What the task requires. Leave out the pictures and print precisely the lines from the line with "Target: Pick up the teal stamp" to the final line of the entries, both ends included.

Dataset rows.
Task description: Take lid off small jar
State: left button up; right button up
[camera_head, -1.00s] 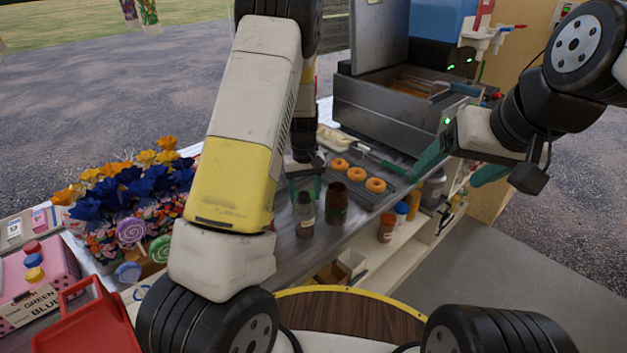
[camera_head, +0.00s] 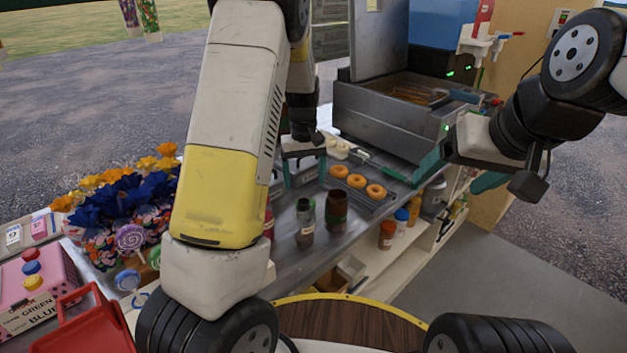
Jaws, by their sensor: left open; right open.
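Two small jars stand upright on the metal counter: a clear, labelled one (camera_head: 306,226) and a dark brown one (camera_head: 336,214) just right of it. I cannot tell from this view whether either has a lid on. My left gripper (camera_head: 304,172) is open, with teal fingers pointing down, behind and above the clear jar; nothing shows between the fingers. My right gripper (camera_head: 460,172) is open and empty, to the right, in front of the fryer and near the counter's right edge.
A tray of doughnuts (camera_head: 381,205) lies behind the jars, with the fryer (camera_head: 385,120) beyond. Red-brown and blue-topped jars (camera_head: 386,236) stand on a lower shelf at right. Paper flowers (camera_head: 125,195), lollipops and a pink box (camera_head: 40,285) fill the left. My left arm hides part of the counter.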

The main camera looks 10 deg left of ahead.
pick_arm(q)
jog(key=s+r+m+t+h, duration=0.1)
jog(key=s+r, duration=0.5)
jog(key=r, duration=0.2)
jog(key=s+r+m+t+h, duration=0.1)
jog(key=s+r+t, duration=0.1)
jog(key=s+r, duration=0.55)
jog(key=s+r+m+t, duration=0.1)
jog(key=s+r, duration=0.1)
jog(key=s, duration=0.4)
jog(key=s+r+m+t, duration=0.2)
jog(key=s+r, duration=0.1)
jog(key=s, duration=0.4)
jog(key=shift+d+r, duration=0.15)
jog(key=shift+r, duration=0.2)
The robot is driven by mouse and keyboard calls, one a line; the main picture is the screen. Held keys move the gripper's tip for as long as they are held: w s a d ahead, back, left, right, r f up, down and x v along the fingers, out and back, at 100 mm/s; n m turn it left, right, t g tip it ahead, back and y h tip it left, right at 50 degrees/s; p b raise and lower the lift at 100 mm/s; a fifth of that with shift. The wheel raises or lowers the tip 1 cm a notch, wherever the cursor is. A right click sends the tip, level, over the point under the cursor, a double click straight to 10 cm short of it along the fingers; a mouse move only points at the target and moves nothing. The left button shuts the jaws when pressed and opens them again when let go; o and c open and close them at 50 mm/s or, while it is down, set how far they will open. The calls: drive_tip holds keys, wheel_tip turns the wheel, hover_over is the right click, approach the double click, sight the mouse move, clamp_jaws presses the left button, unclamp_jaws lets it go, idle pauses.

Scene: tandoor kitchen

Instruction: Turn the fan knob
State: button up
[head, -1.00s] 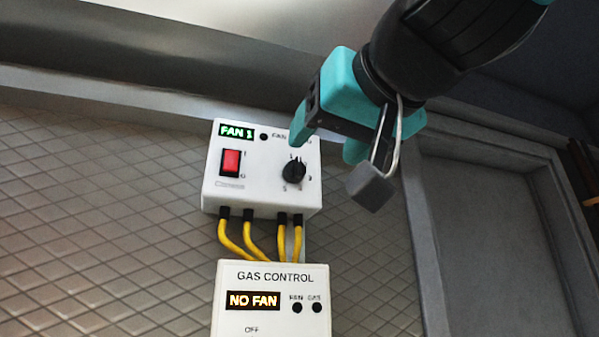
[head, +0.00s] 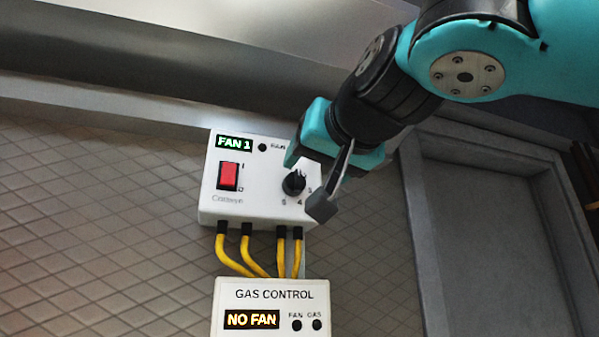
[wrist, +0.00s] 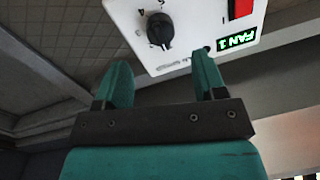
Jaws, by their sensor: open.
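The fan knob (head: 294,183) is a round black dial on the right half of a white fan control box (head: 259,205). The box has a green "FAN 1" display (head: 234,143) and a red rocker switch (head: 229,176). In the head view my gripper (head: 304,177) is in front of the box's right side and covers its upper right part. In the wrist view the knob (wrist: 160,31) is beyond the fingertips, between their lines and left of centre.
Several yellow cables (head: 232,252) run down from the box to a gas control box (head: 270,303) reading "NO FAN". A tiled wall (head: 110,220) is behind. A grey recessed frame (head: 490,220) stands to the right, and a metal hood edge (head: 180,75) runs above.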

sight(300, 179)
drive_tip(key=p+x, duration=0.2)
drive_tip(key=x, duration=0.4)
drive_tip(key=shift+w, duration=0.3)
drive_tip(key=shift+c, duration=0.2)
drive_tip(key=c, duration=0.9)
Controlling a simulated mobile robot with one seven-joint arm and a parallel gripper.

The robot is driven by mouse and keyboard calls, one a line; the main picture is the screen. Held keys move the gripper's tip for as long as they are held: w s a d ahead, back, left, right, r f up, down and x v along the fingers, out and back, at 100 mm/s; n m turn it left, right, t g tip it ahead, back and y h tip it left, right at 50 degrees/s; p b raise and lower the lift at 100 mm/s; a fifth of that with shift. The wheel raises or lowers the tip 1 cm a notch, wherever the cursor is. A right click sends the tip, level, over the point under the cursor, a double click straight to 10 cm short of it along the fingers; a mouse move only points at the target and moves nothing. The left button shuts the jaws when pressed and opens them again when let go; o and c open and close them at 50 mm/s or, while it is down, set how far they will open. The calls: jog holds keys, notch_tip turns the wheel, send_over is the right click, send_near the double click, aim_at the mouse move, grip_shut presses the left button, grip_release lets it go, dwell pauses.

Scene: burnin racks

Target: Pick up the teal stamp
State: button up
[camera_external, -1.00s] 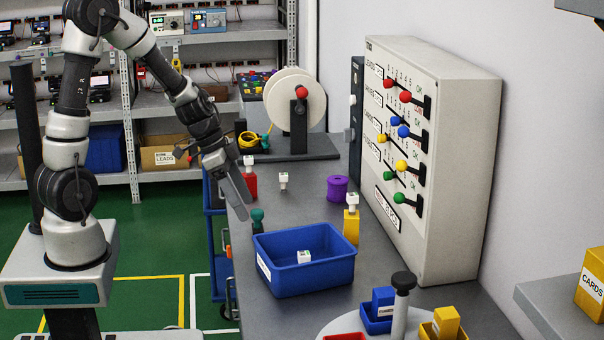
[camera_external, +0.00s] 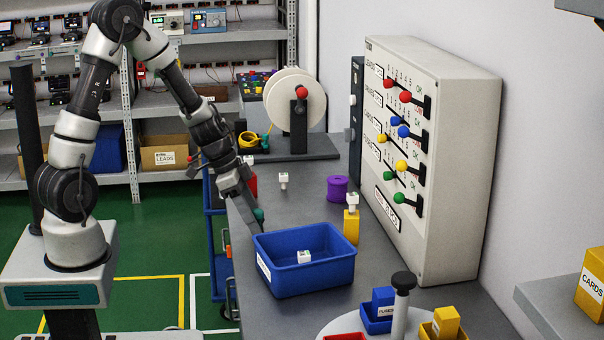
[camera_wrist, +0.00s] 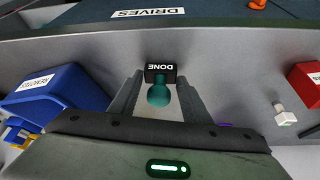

Output for this task.
Target: Pick up the teal stamp
State: button up
[camera_external, -1.00s] 
[camera_external, +0.00s] 
[camera_wrist, +0.00s] 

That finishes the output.